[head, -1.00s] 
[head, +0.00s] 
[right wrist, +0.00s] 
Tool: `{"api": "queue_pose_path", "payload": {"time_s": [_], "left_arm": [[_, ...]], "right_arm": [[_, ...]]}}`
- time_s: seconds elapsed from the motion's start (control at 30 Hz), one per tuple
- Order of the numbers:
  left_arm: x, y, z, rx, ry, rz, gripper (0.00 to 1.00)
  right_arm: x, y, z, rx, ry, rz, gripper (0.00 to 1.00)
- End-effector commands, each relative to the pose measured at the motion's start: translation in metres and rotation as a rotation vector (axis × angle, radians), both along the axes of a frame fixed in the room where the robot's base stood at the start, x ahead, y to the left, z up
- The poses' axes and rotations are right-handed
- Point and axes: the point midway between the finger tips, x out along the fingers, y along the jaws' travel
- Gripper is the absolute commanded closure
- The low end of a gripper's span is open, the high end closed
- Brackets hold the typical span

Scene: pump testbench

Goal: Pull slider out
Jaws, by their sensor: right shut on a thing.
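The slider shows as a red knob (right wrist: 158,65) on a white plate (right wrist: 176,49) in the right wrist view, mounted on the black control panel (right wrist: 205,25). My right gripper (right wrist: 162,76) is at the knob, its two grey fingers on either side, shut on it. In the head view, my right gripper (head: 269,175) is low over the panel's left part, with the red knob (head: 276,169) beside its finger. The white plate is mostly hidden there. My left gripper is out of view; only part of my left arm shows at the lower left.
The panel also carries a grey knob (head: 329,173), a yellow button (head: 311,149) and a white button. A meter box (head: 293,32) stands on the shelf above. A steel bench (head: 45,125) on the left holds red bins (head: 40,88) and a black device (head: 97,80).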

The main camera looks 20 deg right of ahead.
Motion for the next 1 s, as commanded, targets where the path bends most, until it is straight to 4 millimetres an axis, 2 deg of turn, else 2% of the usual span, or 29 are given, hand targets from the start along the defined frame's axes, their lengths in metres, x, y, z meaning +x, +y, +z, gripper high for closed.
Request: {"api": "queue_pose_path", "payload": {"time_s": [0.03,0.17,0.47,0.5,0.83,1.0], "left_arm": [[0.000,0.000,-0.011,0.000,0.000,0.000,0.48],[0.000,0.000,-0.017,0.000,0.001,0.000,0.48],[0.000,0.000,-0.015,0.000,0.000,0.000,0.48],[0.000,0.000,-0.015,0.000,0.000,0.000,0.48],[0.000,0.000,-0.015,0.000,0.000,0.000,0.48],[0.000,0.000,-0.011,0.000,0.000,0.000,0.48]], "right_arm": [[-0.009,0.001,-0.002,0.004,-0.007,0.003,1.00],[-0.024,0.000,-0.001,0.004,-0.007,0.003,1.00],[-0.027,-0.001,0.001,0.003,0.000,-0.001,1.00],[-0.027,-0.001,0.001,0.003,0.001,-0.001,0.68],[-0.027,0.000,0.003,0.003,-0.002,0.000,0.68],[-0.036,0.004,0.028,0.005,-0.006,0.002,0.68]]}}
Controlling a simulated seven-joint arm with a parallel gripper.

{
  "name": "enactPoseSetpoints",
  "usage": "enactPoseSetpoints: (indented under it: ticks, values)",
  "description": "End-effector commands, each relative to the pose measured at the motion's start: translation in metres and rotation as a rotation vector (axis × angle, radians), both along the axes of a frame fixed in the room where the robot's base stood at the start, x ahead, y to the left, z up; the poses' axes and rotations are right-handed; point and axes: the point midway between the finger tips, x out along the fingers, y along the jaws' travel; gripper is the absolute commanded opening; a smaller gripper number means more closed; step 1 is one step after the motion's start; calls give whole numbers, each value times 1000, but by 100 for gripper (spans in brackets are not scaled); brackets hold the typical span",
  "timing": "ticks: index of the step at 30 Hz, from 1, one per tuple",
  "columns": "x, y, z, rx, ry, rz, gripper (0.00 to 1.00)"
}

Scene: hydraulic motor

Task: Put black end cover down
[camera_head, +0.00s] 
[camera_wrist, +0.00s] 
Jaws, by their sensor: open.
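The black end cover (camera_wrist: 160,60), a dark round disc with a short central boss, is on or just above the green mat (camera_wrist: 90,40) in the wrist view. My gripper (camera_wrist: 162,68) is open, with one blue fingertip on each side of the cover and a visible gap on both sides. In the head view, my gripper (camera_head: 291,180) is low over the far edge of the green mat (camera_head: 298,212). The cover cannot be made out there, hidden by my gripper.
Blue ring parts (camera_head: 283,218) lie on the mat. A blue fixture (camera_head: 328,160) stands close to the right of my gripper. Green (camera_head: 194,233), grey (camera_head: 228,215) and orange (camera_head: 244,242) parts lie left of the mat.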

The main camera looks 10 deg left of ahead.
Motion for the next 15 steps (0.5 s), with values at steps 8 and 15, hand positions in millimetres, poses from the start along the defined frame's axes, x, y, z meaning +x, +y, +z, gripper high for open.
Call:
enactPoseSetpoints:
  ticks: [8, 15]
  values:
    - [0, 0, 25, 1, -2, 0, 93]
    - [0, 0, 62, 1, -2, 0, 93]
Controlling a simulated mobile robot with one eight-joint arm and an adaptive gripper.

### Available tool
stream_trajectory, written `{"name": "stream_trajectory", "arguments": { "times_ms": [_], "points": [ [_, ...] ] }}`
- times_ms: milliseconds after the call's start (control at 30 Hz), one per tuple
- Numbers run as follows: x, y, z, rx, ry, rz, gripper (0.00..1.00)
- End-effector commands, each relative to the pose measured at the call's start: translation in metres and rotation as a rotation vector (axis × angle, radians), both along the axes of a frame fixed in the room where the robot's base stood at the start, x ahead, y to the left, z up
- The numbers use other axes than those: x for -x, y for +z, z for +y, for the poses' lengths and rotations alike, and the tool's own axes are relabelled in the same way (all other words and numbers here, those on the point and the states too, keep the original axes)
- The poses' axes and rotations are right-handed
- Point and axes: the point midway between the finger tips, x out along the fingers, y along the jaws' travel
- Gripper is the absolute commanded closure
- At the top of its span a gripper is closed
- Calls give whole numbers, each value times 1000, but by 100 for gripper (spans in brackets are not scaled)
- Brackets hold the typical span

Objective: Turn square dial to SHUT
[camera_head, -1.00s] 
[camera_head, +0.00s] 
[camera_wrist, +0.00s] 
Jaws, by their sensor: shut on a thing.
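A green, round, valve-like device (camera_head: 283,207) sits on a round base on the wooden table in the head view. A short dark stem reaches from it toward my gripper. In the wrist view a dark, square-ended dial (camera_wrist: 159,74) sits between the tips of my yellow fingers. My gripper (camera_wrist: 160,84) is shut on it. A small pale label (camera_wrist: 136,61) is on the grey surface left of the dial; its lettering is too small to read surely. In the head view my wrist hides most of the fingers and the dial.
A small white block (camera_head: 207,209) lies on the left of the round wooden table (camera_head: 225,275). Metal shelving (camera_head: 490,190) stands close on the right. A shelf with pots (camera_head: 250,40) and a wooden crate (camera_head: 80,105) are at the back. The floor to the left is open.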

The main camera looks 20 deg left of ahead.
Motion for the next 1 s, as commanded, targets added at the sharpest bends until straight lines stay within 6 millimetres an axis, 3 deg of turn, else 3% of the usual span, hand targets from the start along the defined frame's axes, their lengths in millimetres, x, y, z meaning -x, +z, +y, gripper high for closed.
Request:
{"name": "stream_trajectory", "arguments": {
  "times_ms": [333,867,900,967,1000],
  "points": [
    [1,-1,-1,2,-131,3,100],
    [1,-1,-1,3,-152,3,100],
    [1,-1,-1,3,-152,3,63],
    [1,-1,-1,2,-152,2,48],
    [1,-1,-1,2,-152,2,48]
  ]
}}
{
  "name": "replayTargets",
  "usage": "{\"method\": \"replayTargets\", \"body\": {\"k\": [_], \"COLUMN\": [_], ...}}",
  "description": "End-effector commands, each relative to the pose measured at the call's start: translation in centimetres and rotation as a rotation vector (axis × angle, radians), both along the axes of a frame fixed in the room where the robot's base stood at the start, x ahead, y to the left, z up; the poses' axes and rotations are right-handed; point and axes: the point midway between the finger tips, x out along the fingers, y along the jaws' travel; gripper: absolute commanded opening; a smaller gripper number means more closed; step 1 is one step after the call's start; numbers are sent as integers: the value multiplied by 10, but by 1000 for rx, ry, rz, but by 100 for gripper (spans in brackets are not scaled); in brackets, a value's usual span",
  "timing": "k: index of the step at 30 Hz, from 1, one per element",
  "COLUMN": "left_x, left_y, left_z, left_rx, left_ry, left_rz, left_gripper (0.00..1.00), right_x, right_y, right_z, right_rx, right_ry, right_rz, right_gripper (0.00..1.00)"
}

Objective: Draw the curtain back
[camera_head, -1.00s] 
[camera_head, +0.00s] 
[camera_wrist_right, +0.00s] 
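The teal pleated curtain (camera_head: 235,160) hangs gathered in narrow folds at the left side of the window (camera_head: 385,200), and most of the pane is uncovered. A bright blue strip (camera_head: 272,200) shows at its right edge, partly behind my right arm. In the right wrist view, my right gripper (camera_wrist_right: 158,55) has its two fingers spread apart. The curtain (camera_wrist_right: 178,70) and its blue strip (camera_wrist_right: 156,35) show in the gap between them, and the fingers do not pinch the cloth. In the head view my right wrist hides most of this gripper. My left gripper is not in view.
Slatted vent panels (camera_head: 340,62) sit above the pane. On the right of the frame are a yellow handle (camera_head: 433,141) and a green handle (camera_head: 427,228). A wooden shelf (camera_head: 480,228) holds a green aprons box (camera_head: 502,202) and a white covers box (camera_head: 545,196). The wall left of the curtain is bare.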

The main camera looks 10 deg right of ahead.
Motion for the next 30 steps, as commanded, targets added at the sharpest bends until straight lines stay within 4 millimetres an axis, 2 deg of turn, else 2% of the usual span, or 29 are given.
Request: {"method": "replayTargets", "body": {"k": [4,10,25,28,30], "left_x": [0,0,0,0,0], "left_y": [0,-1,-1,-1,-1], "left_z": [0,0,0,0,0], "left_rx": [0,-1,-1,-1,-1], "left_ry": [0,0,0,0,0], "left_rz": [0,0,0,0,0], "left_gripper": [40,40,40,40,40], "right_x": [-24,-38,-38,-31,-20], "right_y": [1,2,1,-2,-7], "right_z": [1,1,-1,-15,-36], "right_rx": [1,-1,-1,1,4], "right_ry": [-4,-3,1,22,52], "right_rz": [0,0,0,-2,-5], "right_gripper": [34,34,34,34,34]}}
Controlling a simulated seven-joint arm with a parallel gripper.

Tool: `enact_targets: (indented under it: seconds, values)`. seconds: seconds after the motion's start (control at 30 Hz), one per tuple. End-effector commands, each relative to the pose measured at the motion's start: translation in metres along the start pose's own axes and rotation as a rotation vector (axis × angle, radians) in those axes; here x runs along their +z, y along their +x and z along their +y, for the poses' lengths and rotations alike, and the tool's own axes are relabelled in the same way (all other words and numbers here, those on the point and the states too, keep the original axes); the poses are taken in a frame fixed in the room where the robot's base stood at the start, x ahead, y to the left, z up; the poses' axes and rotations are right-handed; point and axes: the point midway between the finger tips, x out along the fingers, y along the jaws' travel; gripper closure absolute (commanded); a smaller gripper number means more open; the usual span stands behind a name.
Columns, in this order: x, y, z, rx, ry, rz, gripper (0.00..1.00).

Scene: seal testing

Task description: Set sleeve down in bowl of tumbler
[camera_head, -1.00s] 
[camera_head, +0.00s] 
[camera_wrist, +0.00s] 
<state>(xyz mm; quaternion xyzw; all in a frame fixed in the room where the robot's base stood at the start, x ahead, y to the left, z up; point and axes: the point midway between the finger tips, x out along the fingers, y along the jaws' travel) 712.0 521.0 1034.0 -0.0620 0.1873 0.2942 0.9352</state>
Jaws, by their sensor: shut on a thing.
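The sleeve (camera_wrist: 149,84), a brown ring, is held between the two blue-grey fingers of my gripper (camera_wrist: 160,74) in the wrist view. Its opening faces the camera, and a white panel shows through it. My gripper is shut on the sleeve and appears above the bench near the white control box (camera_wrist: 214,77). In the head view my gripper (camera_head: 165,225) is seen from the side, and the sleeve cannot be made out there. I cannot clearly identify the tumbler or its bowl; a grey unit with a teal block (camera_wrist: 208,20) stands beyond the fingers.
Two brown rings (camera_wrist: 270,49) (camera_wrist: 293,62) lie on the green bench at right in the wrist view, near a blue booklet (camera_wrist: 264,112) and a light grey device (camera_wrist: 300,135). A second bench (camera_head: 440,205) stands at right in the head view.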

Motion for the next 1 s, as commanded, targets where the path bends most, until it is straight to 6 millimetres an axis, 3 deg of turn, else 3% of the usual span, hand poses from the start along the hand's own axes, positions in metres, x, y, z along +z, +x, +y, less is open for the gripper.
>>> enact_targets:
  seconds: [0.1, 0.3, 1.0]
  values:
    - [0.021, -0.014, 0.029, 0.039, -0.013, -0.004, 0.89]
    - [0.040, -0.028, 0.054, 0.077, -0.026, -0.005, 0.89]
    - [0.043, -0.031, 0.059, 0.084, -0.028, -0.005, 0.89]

- GOAL:
For each line above that contains the word "spans", copy that line.

- RESULT:
  "description": "End-effector commands, each relative to the pose measured at the motion's start: translation in metres and rotation as a rotation vector (axis × angle, radians), both along the axes of a frame fixed in the room where the robot's base stood at the start, x ahead, y to the left, z up; the poses' axes and rotations are right-handed; point and axes: the point midway between the finger tips, x out along the fingers, y along the jaws' travel; gripper is the absolute commanded opening; a smaller gripper number means more closed; step 1 is one step after the motion's start; calls give whole numbers, each value times 1000, but by 100 for gripper (spans in brackets are not scaled); brackets hold the typical span",
- Calls give whole numbers, each value times 1000, but by 100 for gripper (spans in brackets are not scaled)
  "description": "End-effector commands, each relative to the pose measured at the call's start: translation in centimetres and rotation as a rotation vector (axis × angle, radians), both along the axes of a frame fixed in the room where the robot's base stood at the start, x ahead, y to the left, z up; the poses' axes and rotations are right-handed; point and axes: the point midway between the finger tips, x out along the fingers, y along the jaws' travel; gripper: absolute commanded opening; a smaller gripper number means more closed; step 1 is one step after the call's start; numbers are sent as integers: the value multiplied by 10, but by 1000 for rx, ry, rz, but by 100 for gripper (spans in brackets are not scaled); in brackets, a value's usual span",

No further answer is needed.